Mais la mise en scène était telle que l'assistance a été secouée de rires. William Mosheh n'a pas hésité à dire : "Une famille souffre et attend la vérité." La phrase de trop pour Elisabeth Fouquet, la mère de la policière tuée. Jeudi matin, elle avait demandé aux accusés de ne plus la citer, de la respecter.
L'après-midi, elle s'est levée pour crier sur William Mosheh : "N'utilisez plus ma souffrance, je ne le supporte plus !" Vendredi matin, elle a décidé de quitter la salle en pleine audience. "Elle en a assez d'être aussi maltraitée. Je ne sais pas si elle va revenir", commente son avocat, Laurent-Franck Liénard.
"J'ai tué personne, j'ai tiré sur personne !"

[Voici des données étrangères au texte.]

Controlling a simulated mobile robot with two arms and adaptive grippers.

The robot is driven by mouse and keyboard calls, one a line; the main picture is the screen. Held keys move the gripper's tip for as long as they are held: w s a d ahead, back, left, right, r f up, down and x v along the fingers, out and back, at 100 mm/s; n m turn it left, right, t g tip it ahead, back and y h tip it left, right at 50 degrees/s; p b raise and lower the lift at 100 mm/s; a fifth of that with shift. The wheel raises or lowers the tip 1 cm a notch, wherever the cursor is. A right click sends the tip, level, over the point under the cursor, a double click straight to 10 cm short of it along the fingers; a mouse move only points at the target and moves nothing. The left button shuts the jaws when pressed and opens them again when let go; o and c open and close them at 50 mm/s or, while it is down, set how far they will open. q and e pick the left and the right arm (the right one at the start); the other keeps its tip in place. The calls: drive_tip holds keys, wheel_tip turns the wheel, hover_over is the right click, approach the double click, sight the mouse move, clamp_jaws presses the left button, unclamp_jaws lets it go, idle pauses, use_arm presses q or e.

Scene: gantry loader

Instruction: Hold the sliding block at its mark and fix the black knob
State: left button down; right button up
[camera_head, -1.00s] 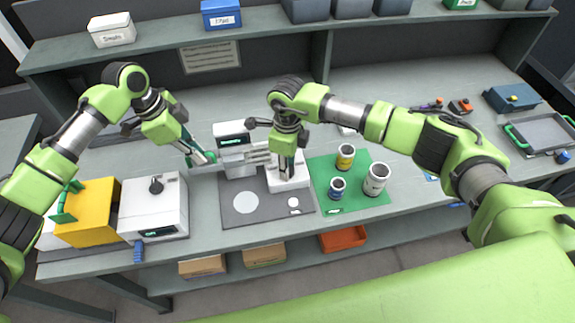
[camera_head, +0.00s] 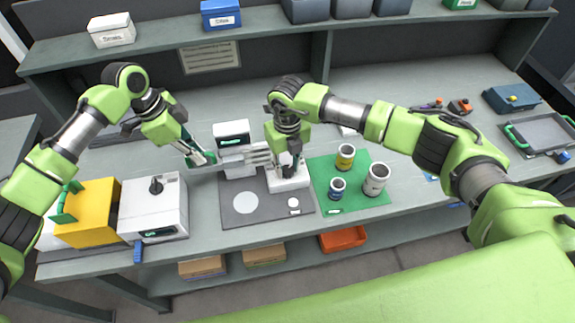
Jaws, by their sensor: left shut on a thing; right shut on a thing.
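The gantry loader shows as a light horizontal rail (camera_head: 246,152) above a dark grey mat, with a white base (camera_head: 291,183) under its right end. My left gripper (camera_head: 207,158) is at the rail's left end, shut on a part of it that I cannot make out clearly. My right gripper (camera_head: 291,168) points down over the white base and is shut on something dark, perhaps the black knob. The fingers hide most of it. The sliding block and its mark are too small or too covered to tell.
A white box with a small display (camera_head: 232,135) stands behind the rail. A dark grey mat (camera_head: 262,211) lies in front. A green mat (camera_head: 365,202) with several cans is at the right. A yellow and white machine (camera_head: 152,209) stands at the left.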

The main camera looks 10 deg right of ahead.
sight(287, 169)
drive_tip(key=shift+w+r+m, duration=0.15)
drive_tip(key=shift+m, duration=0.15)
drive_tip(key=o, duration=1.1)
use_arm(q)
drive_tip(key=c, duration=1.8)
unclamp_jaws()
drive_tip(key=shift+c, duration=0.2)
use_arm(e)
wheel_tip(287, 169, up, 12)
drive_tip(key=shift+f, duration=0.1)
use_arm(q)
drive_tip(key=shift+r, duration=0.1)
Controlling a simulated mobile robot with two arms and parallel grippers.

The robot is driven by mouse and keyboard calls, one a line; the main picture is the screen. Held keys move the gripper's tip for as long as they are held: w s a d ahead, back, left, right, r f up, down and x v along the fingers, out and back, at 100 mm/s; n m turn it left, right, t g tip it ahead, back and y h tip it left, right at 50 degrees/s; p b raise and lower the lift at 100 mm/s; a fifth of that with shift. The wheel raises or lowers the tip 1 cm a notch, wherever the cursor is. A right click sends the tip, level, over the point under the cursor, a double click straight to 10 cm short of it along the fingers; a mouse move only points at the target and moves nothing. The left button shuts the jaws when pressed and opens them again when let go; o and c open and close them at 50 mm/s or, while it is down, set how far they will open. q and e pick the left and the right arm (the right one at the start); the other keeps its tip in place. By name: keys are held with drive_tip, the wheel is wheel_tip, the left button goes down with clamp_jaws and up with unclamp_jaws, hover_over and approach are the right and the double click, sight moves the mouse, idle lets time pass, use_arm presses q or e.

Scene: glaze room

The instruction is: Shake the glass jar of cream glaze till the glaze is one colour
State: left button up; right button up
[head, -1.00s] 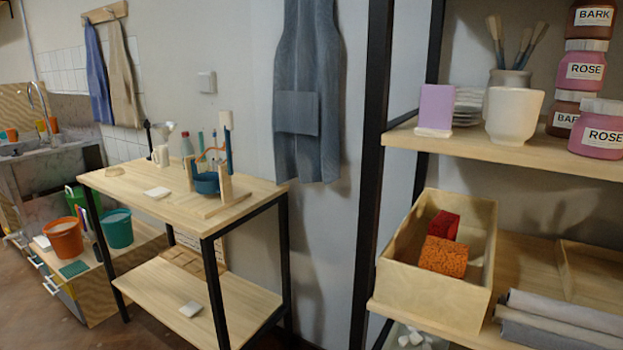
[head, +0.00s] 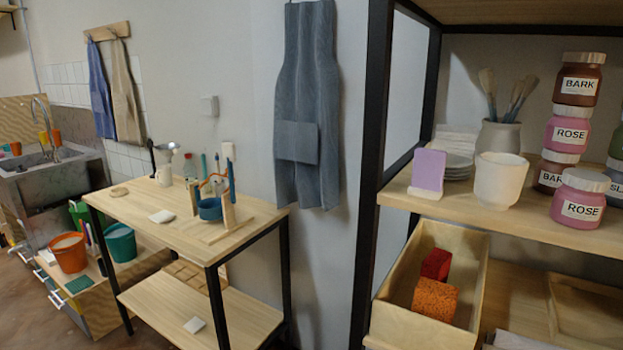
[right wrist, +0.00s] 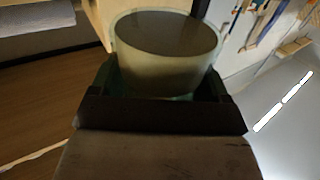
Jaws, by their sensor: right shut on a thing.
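In the right wrist view my right gripper (right wrist: 158,88) is shut around a round glass jar (right wrist: 165,68), one finger on each side. The jar has a pale cream to greenish wall and a flat, darker grey-brown round end facing the camera. I cannot tell whether the glaze inside is one even colour. Its lower part is hidden behind the gripper body. The head view shows neither the jar nor either gripper.
A wooden table (head: 135,200) with small tools stands at the left. A shelf (head: 440,207) at the right holds a white cup (head: 500,180), several labelled jars and a wooden bin (head: 410,325) with sponges. Bare wall and a hanging apron (head: 305,100) lie between.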

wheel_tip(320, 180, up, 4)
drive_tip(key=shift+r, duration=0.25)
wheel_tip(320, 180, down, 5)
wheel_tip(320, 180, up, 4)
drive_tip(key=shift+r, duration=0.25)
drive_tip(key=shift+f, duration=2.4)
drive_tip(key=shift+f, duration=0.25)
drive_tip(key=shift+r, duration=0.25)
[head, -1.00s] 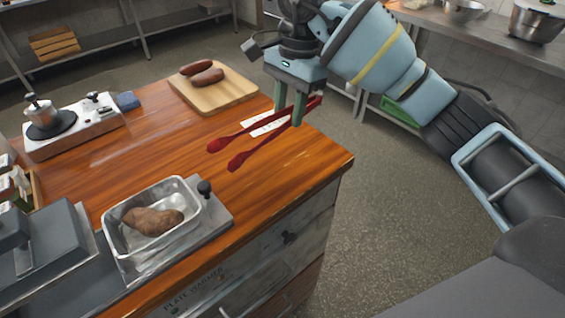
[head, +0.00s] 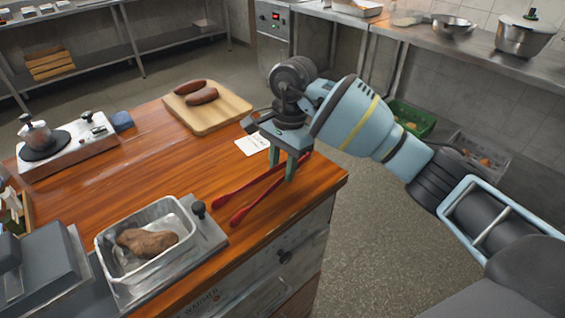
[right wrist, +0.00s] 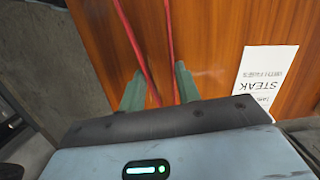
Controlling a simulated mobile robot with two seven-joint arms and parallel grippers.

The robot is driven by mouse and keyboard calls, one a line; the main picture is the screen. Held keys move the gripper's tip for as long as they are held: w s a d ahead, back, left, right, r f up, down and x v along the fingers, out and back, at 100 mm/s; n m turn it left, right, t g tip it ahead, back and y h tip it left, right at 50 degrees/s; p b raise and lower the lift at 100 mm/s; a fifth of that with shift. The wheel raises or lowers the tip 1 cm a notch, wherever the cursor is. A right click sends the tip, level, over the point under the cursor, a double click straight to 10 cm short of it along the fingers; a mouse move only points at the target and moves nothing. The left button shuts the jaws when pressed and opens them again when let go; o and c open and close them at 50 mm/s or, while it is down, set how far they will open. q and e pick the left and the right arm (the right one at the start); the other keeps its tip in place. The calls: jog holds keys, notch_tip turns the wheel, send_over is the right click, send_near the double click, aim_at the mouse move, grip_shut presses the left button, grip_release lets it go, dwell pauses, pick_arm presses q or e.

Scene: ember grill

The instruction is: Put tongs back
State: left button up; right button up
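The red tongs (head: 246,196) are level at the right part of the wooden counter, their two heads pointing to the lower left in the head view. They are on the counter top or just above it; I cannot tell which. My right gripper (head: 283,168) points down around their arms near the rear end, one finger on each side, and appears shut on them. In the right wrist view, the red arms of the tongs (right wrist: 133,42) run between the two green fingers (right wrist: 160,88). My left gripper is not in view.
A steel pan (head: 105,243) with a brown piece of food (head: 147,242) stands at the front. A white card (head: 252,146) lies behind the tongs; it reads STEAK in the wrist view (right wrist: 262,85). A cutting board (head: 230,107) with two sausages is at the back. The counter's middle is clear.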

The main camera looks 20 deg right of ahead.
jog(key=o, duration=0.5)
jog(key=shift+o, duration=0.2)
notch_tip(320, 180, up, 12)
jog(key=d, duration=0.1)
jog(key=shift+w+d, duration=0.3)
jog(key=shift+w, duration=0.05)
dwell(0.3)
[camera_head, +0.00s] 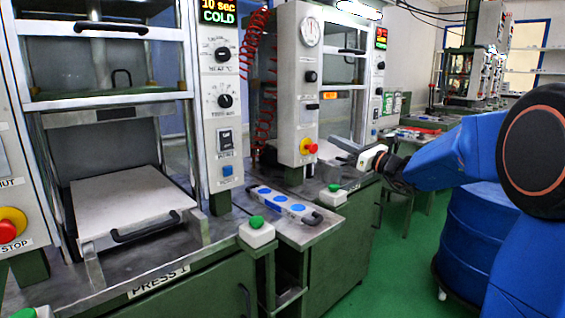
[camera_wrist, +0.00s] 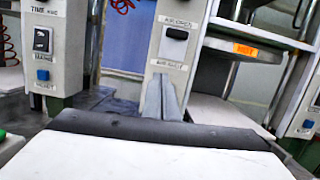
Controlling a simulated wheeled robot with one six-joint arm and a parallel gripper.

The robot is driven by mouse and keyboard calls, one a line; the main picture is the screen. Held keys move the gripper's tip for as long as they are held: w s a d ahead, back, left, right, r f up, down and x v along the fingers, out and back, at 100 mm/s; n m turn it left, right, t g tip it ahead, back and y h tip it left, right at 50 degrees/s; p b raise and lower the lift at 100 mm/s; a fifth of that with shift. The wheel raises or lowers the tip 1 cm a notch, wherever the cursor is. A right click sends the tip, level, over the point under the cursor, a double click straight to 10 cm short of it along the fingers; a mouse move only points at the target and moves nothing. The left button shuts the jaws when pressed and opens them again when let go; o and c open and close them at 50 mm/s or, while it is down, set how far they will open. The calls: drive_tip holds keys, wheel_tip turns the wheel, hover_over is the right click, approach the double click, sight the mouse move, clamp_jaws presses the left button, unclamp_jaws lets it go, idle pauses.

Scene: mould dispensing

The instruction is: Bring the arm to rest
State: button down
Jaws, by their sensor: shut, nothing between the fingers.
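My blue arm (camera_head: 440,160) reaches in from the right side of the head view, roughly level, and points left toward the second press. My gripper (camera_head: 338,148) is at its end, in front of that press and above the bench. Its grey fingers are shut and empty. In the wrist view the fingers (camera_wrist: 164,98) show together in the middle, before a grey control column (camera_wrist: 176,45). I see no contact between the gripper and the press in the head view.
Press 1 (camera_head: 160,284) stands at the left with a pale plate (camera_head: 125,200) on its lower bed. A blue drum (camera_head: 470,235) stands below my arm. Green floor (camera_head: 395,260) is clear between.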

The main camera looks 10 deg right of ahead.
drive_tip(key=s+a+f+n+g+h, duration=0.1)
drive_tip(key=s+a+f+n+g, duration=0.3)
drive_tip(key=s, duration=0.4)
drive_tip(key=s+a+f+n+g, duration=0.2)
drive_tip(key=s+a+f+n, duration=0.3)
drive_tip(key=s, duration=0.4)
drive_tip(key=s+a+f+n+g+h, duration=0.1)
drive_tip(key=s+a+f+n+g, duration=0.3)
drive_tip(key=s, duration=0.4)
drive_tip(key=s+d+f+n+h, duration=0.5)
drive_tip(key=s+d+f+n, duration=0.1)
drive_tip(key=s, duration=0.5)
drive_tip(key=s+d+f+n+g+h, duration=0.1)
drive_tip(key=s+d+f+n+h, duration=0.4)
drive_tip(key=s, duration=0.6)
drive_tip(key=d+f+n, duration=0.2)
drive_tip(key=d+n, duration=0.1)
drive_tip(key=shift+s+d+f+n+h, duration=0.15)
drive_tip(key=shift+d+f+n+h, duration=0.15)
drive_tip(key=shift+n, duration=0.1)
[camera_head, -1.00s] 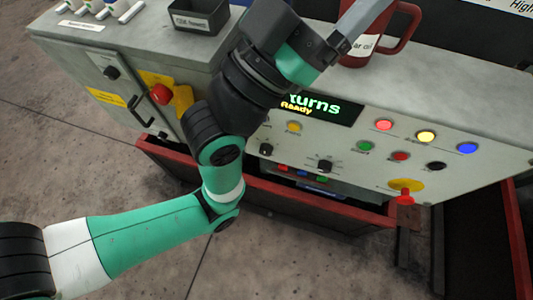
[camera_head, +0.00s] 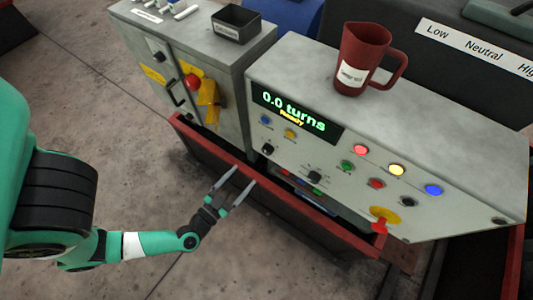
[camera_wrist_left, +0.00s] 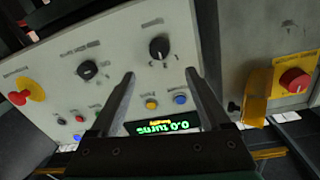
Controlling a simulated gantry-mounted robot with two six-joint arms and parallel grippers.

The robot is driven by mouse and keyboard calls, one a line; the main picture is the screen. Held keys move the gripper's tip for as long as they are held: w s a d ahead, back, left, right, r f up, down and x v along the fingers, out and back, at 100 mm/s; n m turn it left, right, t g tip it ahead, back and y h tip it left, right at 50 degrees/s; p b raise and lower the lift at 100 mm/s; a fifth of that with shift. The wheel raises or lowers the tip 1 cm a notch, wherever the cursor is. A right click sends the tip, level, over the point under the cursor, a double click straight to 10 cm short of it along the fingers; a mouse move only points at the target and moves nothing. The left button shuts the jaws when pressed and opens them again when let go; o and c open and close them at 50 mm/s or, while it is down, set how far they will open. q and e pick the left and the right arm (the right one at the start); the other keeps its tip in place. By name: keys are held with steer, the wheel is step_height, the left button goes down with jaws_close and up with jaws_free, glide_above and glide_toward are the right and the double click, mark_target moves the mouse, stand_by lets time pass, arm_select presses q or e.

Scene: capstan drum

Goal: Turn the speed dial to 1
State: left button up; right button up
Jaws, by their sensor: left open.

Une goutte a fait déborder le vase : le coup de colère de Daouda Baba. Alors que l'avocat de Thierry Moreau, policier coéquipier d'Aurélie Fouquet, lui pose une question sur la voiture brûlée, l'accusé s'écrie : "Je ne peux pas parler avec vous." Il se met à pleurer. "J'suis pas une pourriture." Il s'emporte et parle très vite. "J'ai tué personne, j'ai tiré sur personne !" Une suspension d'audience ne parvient pas vraiment à le calmer.
- "Monsieur Moreau, je ne vous dois rien, regardez-moi dans les yeux.
- Moi non plus je ne vous dois rien.
- Y a pas de mytho ici, jouez pas avec ma vie. Vous voulez me tuer, vous voulez gâcher ma vie."
Laurent-Franck Liénard tente sa chance. En vain.
- "J'attends la vérité, je ne fais que ça, attendre la vérité.
- Je sais très bien qu’il y a des gens dans cette salle qui savent que je n’y étais pas.
- Vous savez, mais vous n'avez rien à me dire…"
Avec sa voix douce, l'avocate générale parvient tant bien que mal à calmer l'accusé. Elle insiste pour poursuivre et finir l'interrogatoire. "Daouda Baba sait qui était sur l'événement. Il l'a laissé passé dans sa lettre. Mais c'est toujours la loi du silence, par peur ou stratégie. Les alibis fantaisistes des accusés montrent qu'ils se pensent supérieurs à ceux qui les écoutent." Et qui devront encore les écouter pendant une dizaine de jours. Le verdict est attendu le 13 avril.